Il faut attendre en réalité l’avènement, en 1919, de l’Organisation internationale du travail (OIT) rassemblant gouvernements, employeurs et travailleurs dans le cadre d’une institution tripartite, en vue d’une action commune pour promouvoir les droits au travail, encourager la création d’emplois décents, développer la protection sociale et renforcer le dialogue social dans le domaine du travail.

En Tunisie, les premières lois sociales apparaissent dès 1910. Mais il faut attendre, en réalité, l’indépendance pour assister à une plus grande implantation des lois sociales. C’est ainsi que l’Etat indépendant va intégrer, petit à petit, les normes internationales du travail en procédant, notamment, à la promulgation, le 30 avril 1966, du Code du travail et en accentuant, depuis lors, le processus d’adhésion de la Tunisie à nombre de conventions internationales du travail de l’OIT, dans un souci constant d’harmonisation de la législation interne avec les tendances majeures du droit international en ce domaine. Soixante-quatre (64) conventions internationales du travail sont, à ce jour, ratifiées par la Tunisie, comprenant notamment les huit (8) conventions se rapportant aux principes et droits fondamentaux de l’homme au travail,  y compris la Convention (n° 87) sur la liberté syndicale et la protection du droit syndical et la Convention (n°98) sur le droit d’organisation et de négociation collective, étant précisé que trois des dernières ratifications ont concerné, successivement, la Convention (n° 144) sur les consultations tripartites relatives aux normes internationales du travail, la Convention (n° 151) sur les relations de travail dans la fonction publique et la Convention (n° 154) sur la négociation collective, marquant tout autant le souci de l’Etat de promouvoir la négociation collective et d’asseoir durablement les droits et garanties en faveur des acteurs du dialogue social.

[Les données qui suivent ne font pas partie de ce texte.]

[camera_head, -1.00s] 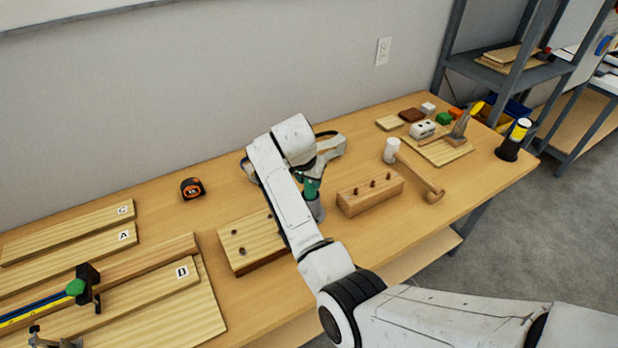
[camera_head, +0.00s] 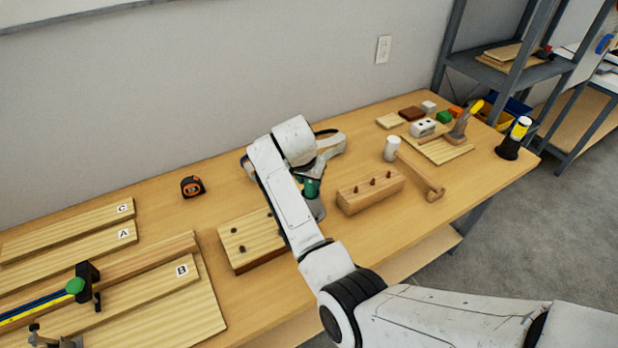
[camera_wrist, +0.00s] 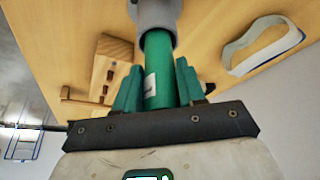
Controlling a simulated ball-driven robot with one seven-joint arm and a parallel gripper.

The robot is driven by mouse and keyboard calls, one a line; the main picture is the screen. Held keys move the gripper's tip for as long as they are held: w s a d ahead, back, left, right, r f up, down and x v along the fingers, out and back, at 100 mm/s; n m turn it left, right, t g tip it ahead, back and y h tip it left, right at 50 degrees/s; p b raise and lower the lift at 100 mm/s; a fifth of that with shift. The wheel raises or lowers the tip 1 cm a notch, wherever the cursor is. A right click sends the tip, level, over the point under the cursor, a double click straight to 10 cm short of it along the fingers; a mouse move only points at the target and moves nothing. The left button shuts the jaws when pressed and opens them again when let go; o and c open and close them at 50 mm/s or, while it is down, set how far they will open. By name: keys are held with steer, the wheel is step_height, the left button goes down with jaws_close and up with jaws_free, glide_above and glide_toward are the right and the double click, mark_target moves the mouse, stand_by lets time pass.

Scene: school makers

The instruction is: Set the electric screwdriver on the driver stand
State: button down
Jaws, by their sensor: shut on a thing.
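The electric screwdriver, a green cylinder with a white label, is between my gripper's green fingers (camera_wrist: 158,80) in the wrist view. My gripper is shut on its body (camera_wrist: 157,62). The screwdriver's far end is inside a grey round cup, which looks like the driver stand (camera_wrist: 154,13). In the head view the grey cup (camera_head: 316,208) stands on the bench, with a bit of green (camera_head: 310,188) above it. My arm hides most of the gripper there. How deep the screwdriver sits in the cup cannot be told.
A wooden block with pegs (camera_head: 371,192) stands close right of the cup, and a drilled board (camera_head: 248,243) close left. A pale strap-like item (camera_head: 330,146) lies behind. A mallet (camera_head: 392,149) lies farther right. A tape measure (camera_head: 192,187) is at left, with clear bench around it.

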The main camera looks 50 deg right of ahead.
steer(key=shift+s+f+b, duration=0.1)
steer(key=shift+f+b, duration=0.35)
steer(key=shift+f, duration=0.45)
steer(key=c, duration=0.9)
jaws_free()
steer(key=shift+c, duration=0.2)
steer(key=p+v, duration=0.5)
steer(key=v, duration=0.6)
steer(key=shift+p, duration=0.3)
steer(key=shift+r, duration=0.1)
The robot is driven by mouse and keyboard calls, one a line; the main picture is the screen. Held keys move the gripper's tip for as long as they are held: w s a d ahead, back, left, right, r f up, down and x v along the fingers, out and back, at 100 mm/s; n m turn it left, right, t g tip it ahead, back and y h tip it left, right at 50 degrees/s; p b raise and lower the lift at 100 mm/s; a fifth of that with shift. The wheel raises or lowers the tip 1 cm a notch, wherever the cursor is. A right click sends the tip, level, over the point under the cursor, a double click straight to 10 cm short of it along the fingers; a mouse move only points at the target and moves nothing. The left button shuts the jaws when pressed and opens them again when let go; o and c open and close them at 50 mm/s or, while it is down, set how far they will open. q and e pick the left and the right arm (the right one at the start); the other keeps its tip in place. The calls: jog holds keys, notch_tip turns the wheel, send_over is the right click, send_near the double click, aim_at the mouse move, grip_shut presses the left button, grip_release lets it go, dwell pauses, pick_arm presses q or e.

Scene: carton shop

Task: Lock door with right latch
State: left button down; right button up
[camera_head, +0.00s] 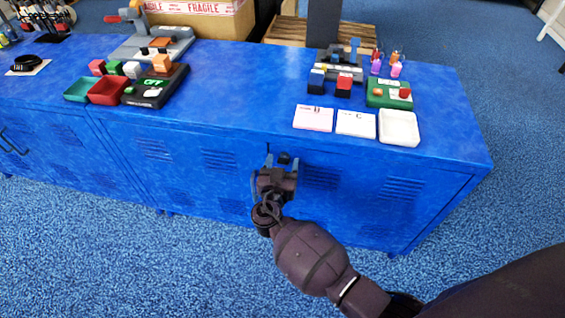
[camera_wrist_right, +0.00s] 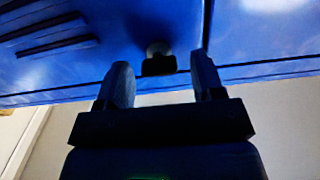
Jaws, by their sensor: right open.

Tout cela est aujourd’hui bien connu. Quel impact les changements et les difficultés survenus ces dernières années peuvent-ils néanmoins entraîner au plan de la politique sociale ? Comment occulter que le travail rémunéré soit devenu, en Tunisie comme dans le reste du monde — à des degrés certes différents — une denrée rare. L’Institut national de la statistique (INS) a indiqué que le taux de chômage a atteint 12,9% (masculin) au quatrième trimestre 2022 et 20.1 % (féminin), étant précisé que le taux de chômage des diplômés de l’enseignement supérieur est de 30.1 % en moyenne dont 17.6 % (masculin) et 40.7 % (féminin).

Ces quelques données montrent à quel point l’Etat, les partenaires sociaux et la société dans son ensemble sont invités, plus que jamais, à redonner un sens réel au travail, à remettre en place une politique volontariste en ce domaine, tant il est vrai qu’on ne peut rester indifférent à l’égard des inconvénients qu’engendrent, inéluctablement, les situations de chômage et de sous-emploi. Et quels que soient les mérites de l’économie de marché, le marché du travail ne peut être totalement confié à l’autorégulation, ni être traité comme le marché libre d’une marchandise quelconque.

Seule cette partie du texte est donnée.